→ Description of the task: All the data below goes into the copy word for word, but the pictures don't.

Saved data entries:
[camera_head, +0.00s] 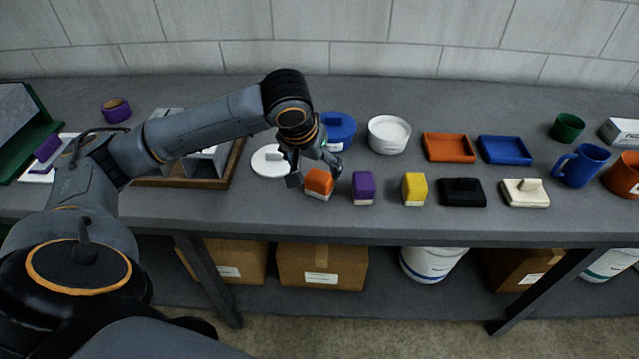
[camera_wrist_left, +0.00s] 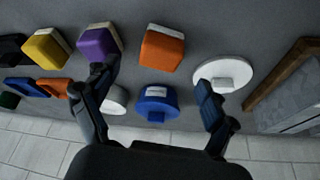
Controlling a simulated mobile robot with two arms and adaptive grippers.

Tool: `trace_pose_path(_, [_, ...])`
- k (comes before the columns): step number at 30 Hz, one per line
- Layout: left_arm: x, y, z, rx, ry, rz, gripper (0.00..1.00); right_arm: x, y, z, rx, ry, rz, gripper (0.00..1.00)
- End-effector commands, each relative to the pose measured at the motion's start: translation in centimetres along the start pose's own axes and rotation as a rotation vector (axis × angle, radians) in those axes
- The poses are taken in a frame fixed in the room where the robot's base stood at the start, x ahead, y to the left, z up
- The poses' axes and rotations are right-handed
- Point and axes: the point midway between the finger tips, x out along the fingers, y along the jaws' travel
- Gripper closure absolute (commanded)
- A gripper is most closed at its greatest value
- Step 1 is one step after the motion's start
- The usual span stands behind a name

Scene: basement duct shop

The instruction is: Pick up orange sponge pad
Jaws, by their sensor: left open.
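The orange sponge pad (camera_head: 318,182) is a small block with a pale base, near the front edge of the workbench. It also shows in the left wrist view (camera_wrist_left: 162,50), top centre, beyond my fingertips and between their lines. My left gripper (camera_head: 314,173) is open and empty, its fingers to either side of the pad in the head view. In the wrist view its fingers (camera_wrist_left: 153,84) are spread wide, with no visible contact on the pad. My right gripper is in neither view.
A purple block (camera_head: 363,188) stands close right of the pad, then a yellow block (camera_head: 415,189). A wooden-framed tray (camera_head: 236,166) is left. Bare bench (camera_head: 440,222) runs along the front.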

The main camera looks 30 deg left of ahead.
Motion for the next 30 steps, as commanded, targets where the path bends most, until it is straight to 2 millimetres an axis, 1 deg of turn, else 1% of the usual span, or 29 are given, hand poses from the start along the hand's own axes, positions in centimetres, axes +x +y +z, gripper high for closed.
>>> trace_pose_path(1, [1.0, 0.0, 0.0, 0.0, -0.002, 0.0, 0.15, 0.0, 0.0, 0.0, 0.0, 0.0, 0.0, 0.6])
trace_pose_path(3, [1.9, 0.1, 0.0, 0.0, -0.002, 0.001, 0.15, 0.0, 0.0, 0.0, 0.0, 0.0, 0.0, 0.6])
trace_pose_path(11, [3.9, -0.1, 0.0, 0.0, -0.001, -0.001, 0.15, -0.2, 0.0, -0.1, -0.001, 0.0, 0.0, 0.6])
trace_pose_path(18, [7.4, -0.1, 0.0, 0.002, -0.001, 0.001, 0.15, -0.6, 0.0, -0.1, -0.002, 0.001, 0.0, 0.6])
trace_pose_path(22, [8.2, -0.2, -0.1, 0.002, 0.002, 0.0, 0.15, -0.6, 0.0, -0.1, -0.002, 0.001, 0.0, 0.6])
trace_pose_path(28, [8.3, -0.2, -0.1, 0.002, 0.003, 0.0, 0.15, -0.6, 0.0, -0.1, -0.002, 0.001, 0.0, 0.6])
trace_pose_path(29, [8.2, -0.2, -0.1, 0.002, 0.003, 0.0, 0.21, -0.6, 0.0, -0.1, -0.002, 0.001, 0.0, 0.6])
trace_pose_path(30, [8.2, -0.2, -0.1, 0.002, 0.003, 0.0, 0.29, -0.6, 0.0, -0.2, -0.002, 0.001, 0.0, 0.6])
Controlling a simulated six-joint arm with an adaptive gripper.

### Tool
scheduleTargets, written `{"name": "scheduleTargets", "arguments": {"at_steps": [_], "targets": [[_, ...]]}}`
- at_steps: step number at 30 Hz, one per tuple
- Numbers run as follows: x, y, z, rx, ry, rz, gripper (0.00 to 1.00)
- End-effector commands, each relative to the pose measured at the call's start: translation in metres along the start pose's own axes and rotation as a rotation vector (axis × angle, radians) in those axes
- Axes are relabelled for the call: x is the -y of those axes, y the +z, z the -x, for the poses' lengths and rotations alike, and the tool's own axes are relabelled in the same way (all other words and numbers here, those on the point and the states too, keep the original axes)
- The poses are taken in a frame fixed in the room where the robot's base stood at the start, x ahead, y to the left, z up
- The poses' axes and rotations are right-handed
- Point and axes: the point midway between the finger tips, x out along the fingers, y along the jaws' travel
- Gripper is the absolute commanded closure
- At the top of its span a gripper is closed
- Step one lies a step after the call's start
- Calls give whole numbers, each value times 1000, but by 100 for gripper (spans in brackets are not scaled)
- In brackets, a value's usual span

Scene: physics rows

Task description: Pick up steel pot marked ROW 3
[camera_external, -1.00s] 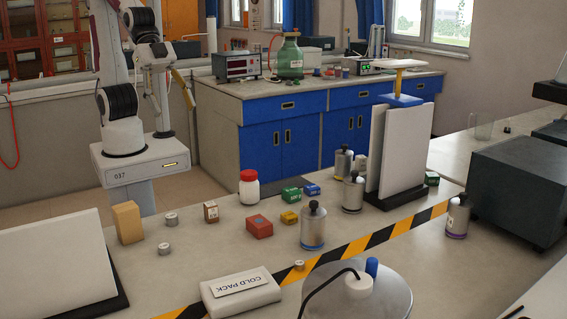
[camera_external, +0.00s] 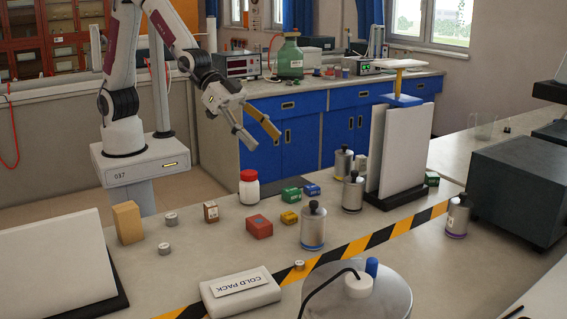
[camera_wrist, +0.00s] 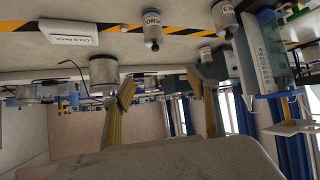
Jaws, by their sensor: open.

→ Written answer:
[camera_head, +0.00s] 
[camera_wrist_left, +0.00s] 
Controlling a simulated mobile robot with two arms and adaptive grippers.

Tool: `trace_pose_path(_, [_, ...])`
- k (comes before the columns): step number at 30 Hz, one per line
- Layout: left_arm: x, y, z, rx, ry, rz, gripper (0.00..1.00); right_arm: x, y, z, rx, ry, rz, gripper (0.00..1.00)
- End-effector commands, each relative to the pose measured at the motion's start: translation in centimetres along the start pose's own axes and rotation as a rotation vector (axis × angle, radians) in those axes
- The poses are taken in a frame fixed in the room where the robot's base stood at the start, x ahead, y to the left, z up
- The poses' axes and rotations are right-handed
- Point and axes: the point midway between the finger tips, x out along the fingers, y along the jaws' travel
- Gripper closure absolute (commanded)
- A gripper is most closed at its greatest value
- Step 1 is one step after the motion's start
- The usual span stands behind a name

Scene: basement duct shop

The instruction is: Pick up orange sponge pad
Jaws, by their sensor: left open.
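The orange sponge pad (camera_head: 318,182) is a small block with a pale base, near the front edge of the workbench. It also shows in the left wrist view (camera_wrist_left: 162,50), top centre, beyond my fingertips and between their lines. My left gripper (camera_head: 314,173) is open and empty, its fingers to either side of the pad in the head view. In the wrist view its fingers (camera_wrist_left: 153,84) are spread wide, with no visible contact on the pad. My right gripper is in neither view.
A purple block (camera_head: 363,188) stands close right of the pad, then a yellow block (camera_head: 415,189). A wooden-framed tray (camera_head: 236,166) is left. Bare bench (camera_head: 440,222) runs along the front.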

The main camera looks 30 deg left of ahead.
Motion for the next 30 steps, as commanded, targets where the path bends most, until it is straight to 2 millimetres an axis, 1 deg of turn, else 1% of the usual span, or 29 are given, hand poses from the start along the hand's own axes, positions in centimetres, axes +x +y +z, gripper high for closed.
>>> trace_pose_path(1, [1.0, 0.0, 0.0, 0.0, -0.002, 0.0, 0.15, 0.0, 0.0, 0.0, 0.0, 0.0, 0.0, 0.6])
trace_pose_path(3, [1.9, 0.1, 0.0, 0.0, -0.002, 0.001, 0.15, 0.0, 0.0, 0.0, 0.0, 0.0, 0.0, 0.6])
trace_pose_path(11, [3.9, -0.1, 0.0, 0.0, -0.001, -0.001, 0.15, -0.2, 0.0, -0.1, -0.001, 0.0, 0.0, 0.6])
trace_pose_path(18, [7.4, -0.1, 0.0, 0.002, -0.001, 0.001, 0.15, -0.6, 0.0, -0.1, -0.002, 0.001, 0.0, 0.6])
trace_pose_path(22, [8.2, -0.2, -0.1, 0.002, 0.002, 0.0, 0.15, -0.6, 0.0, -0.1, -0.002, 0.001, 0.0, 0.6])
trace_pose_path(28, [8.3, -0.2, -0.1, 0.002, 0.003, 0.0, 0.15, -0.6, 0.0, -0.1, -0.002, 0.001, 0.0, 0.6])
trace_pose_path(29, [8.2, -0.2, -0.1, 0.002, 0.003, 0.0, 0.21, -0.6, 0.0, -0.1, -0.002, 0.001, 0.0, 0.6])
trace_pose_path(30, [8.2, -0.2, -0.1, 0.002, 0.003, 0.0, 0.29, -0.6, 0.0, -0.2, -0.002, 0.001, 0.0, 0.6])
Controlling a simulated six-joint arm with an adaptive gripper.

### Tool
scheduleTargets, written `{"name": "scheduleTargets", "arguments": {"at_steps": [_], "targets": [[_, ...]]}}`
- at_steps: step number at 30 Hz, one per tuple
- Numbers run as follows: x, y, z, rx, ry, rz, gripper (0.00 to 1.00)
- End-effector commands, each relative to the pose measured at the call's start: translation in metres along the start pose's own axes and rotation as a rotation vector (axis × angle, radians) in those axes
- Axes are relabelled for the call: x is the -y of those axes, y the +z, z the -x, for the poses' lengths and rotations alike, and the tool's own axes are relabelled in the same way (all other words and numbers here, those on the point and the states too, keep the original axes)
- The poses are taken in a frame fixed in the room where the robot's base stood at the start, x ahead, y to the left, z up
- The poses' axes and rotations are right-handed
- Point and axes: the point midway between the finger tips, x out along the fingers, y along the jaws' travel
- Gripper is the absolute commanded closure
- At the top of its span a gripper is closed
- Step one lies a step after the call's start
- Calls give whole numbers, each value times 1000, but by 100 for gripper (spans in brackets are not scaled)
- In brackets, a value's usual span

Scene: physics rows

Task description: Pick up steel pot marked ROW 3
[camera_external, -1.00s] 
[camera_external, +0.00s] 
[camera_wrist, +0.00s] 
Jaws, by their sensor: open.

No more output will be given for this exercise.